[START OF DATASET CONTENT]

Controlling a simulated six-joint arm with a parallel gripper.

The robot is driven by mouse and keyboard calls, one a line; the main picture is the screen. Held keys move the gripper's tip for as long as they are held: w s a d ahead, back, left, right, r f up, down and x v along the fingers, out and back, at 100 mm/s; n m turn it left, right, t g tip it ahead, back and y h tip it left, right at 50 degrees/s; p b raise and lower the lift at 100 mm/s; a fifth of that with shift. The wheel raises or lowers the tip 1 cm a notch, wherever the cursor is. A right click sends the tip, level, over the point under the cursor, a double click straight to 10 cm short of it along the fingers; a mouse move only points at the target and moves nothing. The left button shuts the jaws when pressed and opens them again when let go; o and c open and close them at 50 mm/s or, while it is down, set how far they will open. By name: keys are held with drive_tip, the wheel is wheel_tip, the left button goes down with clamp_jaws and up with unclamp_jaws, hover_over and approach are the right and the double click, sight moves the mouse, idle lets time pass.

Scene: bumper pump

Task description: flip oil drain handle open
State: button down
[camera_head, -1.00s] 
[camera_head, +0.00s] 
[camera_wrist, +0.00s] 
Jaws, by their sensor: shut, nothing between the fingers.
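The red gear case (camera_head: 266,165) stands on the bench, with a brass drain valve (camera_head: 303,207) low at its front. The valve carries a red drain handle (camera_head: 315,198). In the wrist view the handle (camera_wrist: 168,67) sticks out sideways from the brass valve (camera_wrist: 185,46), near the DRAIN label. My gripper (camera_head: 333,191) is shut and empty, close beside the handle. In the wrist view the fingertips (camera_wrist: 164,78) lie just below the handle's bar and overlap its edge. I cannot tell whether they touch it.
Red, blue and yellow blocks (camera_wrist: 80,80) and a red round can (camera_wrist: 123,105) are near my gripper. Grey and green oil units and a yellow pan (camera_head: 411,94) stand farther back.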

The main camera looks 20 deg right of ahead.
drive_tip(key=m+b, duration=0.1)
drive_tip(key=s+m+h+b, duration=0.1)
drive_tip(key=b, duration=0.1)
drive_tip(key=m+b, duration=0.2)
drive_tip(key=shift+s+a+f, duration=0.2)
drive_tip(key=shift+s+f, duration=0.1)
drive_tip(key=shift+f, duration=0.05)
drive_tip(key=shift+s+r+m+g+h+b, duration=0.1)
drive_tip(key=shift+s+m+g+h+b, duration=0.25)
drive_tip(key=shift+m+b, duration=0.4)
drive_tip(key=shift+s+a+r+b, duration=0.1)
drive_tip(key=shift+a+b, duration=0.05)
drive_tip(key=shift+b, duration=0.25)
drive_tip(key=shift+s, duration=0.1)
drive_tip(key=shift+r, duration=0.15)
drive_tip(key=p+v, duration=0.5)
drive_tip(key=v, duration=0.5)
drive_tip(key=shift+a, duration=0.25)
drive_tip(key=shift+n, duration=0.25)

[END OF DATASET CONTENT]

Repeat only the stretch of lines that begins at the line containing "Scene: bumper pump" and ends at the last line above, both included.

Scene: bumper pump

Task description: flip oil drain handle open
State: button down
[camera_head, -1.00s] 
[camera_head, +0.00s] 
[camera_wrist, +0.00s] 
Jaws, by their sensor: shut, nothing between the fingers.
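The red gear case (camera_head: 266,165) stands on the bench, with a brass drain valve (camera_head: 303,207) low at its front. The valve carries a red drain handle (camera_head: 315,198). In the wrist view the handle (camera_wrist: 168,67) sticks out sideways from the brass valve (camera_wrist: 185,46), near the DRAIN label. My gripper (camera_head: 333,191) is shut and empty, close beside the handle. In the wrist view the fingertips (camera_wrist: 164,78) lie just below the handle's bar and overlap its edge. I cannot tell whether they touch it.
Red, blue and yellow blocks (camera_wrist: 80,80) and a red round can (camera_wrist: 123,105) are near my gripper. Grey and green oil units and a yellow pan (camera_head: 411,94) stand farther back.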

The main camera looks 20 deg right of ahead.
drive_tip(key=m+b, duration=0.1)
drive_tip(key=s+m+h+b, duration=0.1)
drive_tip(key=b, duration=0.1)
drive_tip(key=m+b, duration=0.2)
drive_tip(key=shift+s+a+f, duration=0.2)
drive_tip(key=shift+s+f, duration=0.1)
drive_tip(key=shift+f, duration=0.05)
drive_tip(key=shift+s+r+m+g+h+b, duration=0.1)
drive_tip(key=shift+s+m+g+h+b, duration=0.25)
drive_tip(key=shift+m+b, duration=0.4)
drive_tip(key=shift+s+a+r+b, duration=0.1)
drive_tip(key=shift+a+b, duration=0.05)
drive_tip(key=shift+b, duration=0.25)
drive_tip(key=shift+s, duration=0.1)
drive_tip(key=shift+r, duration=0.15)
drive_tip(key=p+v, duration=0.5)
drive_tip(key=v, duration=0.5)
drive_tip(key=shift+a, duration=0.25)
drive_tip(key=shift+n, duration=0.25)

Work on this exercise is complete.